Task brief:
Exactly reproduce the lines from the line containing "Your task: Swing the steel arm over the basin" to the end of the data below, inclusive, and nothing else.

Supplied data:
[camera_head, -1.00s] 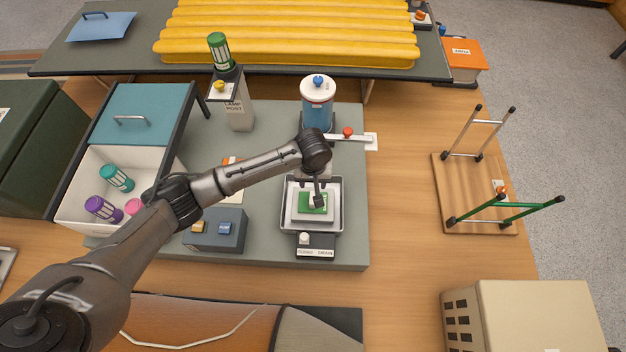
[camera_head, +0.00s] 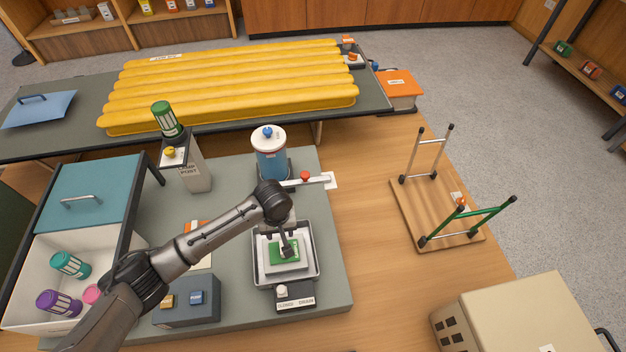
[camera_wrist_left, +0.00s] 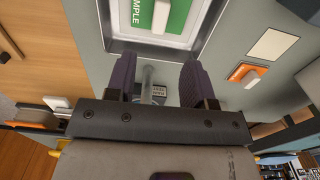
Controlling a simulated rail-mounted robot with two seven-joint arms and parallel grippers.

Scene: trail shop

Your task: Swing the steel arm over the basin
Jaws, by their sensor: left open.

Correct result:
Your task: Swing the steel arm over the basin
Jaws, by their sensor: left open.

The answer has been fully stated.